Craft beer is a symbol of the age. It has even been included in the Office of National Statistics' basket of goods used to measure inflation. The craft beer revolution has seen hundreds of new and exciting beer brands spring up, delivering new beers and reviving old styles. According to the Society of Independent Brewers (SIBA), its members alone produce more than 2,500 bottled beer brands. It’s a congested sector, so beer branding has to work hard.
As a judge in this year's World Beer Awards (WBA) I was lucky enough to be able to see first-hand just how well design is being used. There were some truly standout designs, which brought home the importance of branding and design for this sector.
Many of these brands are still at the cottage industry stage and have little in the way of marketing budget, so one of the most important pieces of marketing collateral they have is the humble beer bottle label. Standing out in a bar, specialist off licence or, increasingly, on the supermarket shelf, is important, and design will arguably do as much to decide which of these brands is still around in five years, as their taste.
In craft, where the brewer's identity is synonymous with the product, a fundamental design shake up is taking place. Category, or beer type, language on labels is becoming secondary to brewer identity. Whether it is by name or easily recognisable packaging, the brewery is coming to the fore in design. This enables buyers to be able to pick out from a large display of bottles his – and increasingly, her – favourite brewery. Off licences now dedicate large areas of shelving to craft beer and this will only increase.
There are an incredible array of designs in the craft sector, from the Kernel’s austere and functional labelling to Thornbridge’s elegant Victoriana, by way of Beavertown’s crazed Day of the Dead graphics.
Craft beer has a distinctive design aesthetic that is radically different from accepted beer iconography. In the past, beer design has celebrated the traditional roots of brewing with sheaths of barley, ruddy faced country folk and picturesque brewery buildings as commonplace. Today’s beers have a look that is knowing, post-modern and quirky. The labels are miniature works of art – quite literally in some cases – cartoonist Ralph Steadman created labels for Maryland’s Flying Dog Brewery.
Canned beer is up and coming in the craft world, providing another palette for inspiration. Beavertown has made some of its cans, like Stingy Jack Pumpkin Ale, with peel-off, removable labels – all the easier for we connoisseurs to collect.


This underlines how craft beer is a distinct premium product, aimed at an educated and discerning consumer. With low runs of beer and expensive ingredients such as imported, specialist hops, craft design sends out a message that the beers are to be savoured and appreciated. The drinker is expected to have some knowledge of what to expect from a black IPA or a saison for example, and what difference you might expect between beers using Mosaic and Chinook hops. You can often find this vital information relegated to the back label, but the front is dedicated to grabbing the eye, enticing and intriguing.
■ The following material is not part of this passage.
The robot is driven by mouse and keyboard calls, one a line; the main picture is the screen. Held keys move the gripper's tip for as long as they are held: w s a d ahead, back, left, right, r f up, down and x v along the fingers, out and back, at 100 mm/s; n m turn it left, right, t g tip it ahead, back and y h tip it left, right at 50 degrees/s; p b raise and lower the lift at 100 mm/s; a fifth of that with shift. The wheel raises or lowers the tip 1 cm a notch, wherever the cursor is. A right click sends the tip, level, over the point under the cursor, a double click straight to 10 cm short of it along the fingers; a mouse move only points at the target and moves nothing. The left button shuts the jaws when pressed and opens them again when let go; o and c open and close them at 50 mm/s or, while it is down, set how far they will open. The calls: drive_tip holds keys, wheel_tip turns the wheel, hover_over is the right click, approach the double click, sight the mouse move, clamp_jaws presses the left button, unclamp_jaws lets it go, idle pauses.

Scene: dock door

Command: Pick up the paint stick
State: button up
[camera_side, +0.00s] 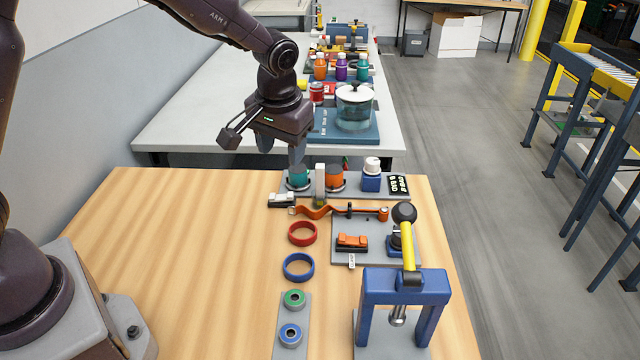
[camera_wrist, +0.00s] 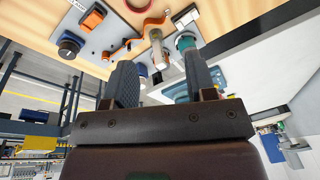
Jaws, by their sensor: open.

Beer drinkers shop the category in a different way than wine drinkers do with wine. Price is less important that in buying a bottle of wine, where you often have a notional limit of what you want to spend. Other factors, such as beer type, strength and increasingly, a trust in a particular beer brand, are much more important. Hence the rise of a unifying brand look that you see with players such as Camden Town Brewery, Alechemy and Brew Dog. Although this is not currently a category in the WBA, it is a valid way to judge the combined appeal of packaging and I expect it may emerge as a category.
A great beer label can never disguise an iffy beer, but design can play an important part in selling the story of a brand to the consumer, and craft breweries are making more inventive use of it. The new generation of craft beer is defined as much by the way it looks as how it tastes, and discerning craft drinkers are appreciative of the effort made in both areas.